Joseph Fosu-Ankrah
Joseph Fosu-Ankrah is a external PhD candidate in Graduate Programme African Studies. He holds a BA (Hons) in History with Study of Religions and an MPhil in African Studies from the University of Ghana, Legon. He also has training in Diaspora Studies as well as Theological Studies. He is currently part of The Madina Project coordinated by Prof. Dr. Birgit Meyer and Dr. Samuel Ntewusu. The project investigates Modalities of Coexistence in Diversifying Societies, and it is a subsidiary of the larger project Religious Matters in an Entangled World Project coordinated by Prof Dr. Birgit Meyer of Utrecht University. He is being supervised by Prof. Dr. Birgit Meyer and Prof. Dr. Jan-Bart Gewald.
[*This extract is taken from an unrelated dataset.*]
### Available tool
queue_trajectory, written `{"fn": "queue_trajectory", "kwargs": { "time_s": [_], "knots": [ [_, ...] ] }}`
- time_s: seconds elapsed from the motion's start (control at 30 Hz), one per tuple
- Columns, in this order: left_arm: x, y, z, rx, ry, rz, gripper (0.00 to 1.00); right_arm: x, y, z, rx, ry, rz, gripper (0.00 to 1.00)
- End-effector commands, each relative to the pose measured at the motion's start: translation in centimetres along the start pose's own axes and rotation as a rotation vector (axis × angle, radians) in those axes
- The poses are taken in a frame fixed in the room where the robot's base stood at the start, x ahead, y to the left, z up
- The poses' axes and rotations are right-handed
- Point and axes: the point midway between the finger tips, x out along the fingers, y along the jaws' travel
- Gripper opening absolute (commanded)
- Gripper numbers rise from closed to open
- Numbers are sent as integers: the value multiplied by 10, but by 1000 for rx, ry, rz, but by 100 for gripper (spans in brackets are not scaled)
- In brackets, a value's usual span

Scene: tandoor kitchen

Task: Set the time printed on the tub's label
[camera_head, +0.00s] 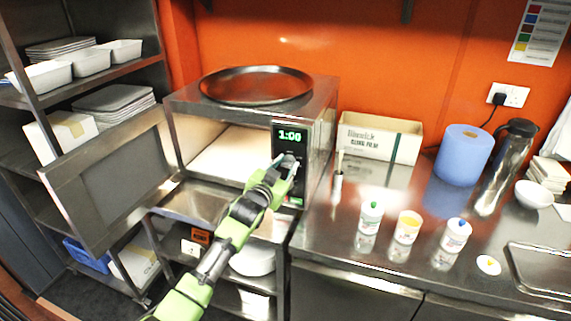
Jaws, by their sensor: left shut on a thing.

Fosu-Ankrah is working on a thesis which examines religious coexistence from a spatial and material dimension in Madina, a multi-religious and multi-ethnic neighbourhood in Accra. The research studies how everyday religious encounters and the everyday sharing of so-called urban or public spaces like the market, the football field and the lorry park by practitioners of Christianity, Islam and ATR shapes their notion of diversity and tolerance, inclusion and exclusion, and how these inform their perceptions and social relations with each other in terms of coexistence. In doing this, he combines both ethnographic fieldwork, archival research and theoretical reflections from a broad multidisciplinary perspective.
Prior to his candidature at the ASCL, Fosu-Ankrah served as a Research and Teaching Assistant at the Institute of African Studies, Legon where he assisted in the teaching of the undergraduate required course Chieftaincy and Development in Africa between 2014 and 2017. He taught the same course with the Accra Center of the Institute of Distance and Continuing Education at the University of Ghana from 2014 to 2017. He was also affiliated with the University Studies Abroad Consortium, University of Ghana, Legon, where he assisted in teaching the course Society, Government and Politics in Ghana and Africa in 2015 and 2016. He had in 2013 and 2014 also assisted the Koforidua Center of the Institute of Distance and Continuing Education at the University of Ghana in tutoring undergraduate courses on: Modern Trends in Intellectual History, Colonial Rule and African Response: Partition and Pacification, Aspect of World History, 1914-1945, History of Fante States in the 17th Century (I) and History of Fante States in the 17th Century (II)
Research areas/interests
Spatial relations and spatial politics, religion and diversity, conflict and coexistence, religion and media, sense and aesthetics, religion and the public sphere, culture and heritage, religion and corporeality, religion and memory, the land question, youth agency and electoral politics, belonging and human rights.